I hope that you can maybe shed light on this for me and maybe we can discover what happened here.
Regards
LR
Hi L,
Thanks for your feedback. I’m encouraged to see you working these issues through.
From your email it seems that you are comfortable with my explanation of the Malmesbury Group and the Cape Supergroup. But you are not so confident that the geology of other parts of Africa could be explained from a biblical perspective.
Basically this is a worldview issue where the history of the earth is assumed BEFORE we look at the evidence. You would be familiar with uniformitarianism, which assumes slow and gradual processes like we see today (perhaps with an occasional catastrophe) will be sufficient to explain all past geology. This is a faith assumption. Whatever the evidence that is encountered the question is: “How can this be explained in terms of present processes.” The idea that uniformitarianism and long ages could be wrong is not even entertained.
In the case of biblical geology, we assume that biblical history is correct. And so the question is, “How can this be explained in terms of biblical history.” Just as the uniformitraians do not question their time frames of billions of years, we do not question the biblical account, but look for how to explain the evidence from that perspective.
Did you read the stuff about the biblical geological model? There are about a dozen pages altogether that flesh out that model.
I’d be interested to hear why you think this geology can’t be explained within a biblical framework. Perhaps it is best just to focus on one feature, rather than them all, say the Karoo Supergroup. Why would this group need an immense amount of time to form?
All the best,
Tas
PS: Have you had a browse at creation.com? There are lots of articles about geology by many different authors? You can find topics using the search box on the page.
Hi Tas
I’ve continued with my research of South African geology. I’ve been lucky enough to have had quite a bit of free time lately, so have been able to travel a lot around different parts of the country for the past month.

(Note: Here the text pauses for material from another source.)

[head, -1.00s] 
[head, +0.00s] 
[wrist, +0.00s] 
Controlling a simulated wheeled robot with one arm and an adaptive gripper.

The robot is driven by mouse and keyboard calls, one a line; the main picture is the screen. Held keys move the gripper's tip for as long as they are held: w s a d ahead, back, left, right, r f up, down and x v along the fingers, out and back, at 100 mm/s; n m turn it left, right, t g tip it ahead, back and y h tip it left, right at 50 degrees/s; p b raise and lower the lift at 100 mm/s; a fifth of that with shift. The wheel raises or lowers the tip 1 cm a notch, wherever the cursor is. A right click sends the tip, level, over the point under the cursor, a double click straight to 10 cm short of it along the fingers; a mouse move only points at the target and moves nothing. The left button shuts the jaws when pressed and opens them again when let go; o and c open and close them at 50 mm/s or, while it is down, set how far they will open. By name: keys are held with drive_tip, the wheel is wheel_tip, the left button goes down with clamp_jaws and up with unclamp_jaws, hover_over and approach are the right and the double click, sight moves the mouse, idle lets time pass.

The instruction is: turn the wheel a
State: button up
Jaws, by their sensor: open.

So I read the entire model on biblicalgeology.net and I understand the whole model and I think it is a very good representation of what could have happened in the global flood event. The geology of South Africa should fit with the model and it seems it does at first glance, looking at geological map of the entire country. To investigate I have concentrated like you suggested on the Karoo Supergroup to test the model, and I have done so as scientifically as I could.
I used the Biblical flood geology model as a starting point for looking at the entire Karro Supergroup, so basically trying to fit the evidence with the model.
The Karoo Supergroup covers a massive area of the country more than half of the surface including parts of surrounding countries, and is almost 10 km’s thick in some places. Its sedimentary strata are a continuous sequence from top to bottom in the main basin that it occupies. It mainly sits elevated in the interior of the continent and is heavily eroded through all its layers right down to the coast. Using this evidence it would definitely fit with being deposited during Ascending and Zenithic phases of the Inundatory stage, and with huge amounts of erosion forming distinctive land features fitting in with Abative phase of the Recessive stage. Other strong evidence supporting both of these is the distribution of fossils in the strata and flood basalts being the uppermost deposit capping the entire sedimentary sequence, fitting with Ascending, Zentihic, and Abative phases respectively.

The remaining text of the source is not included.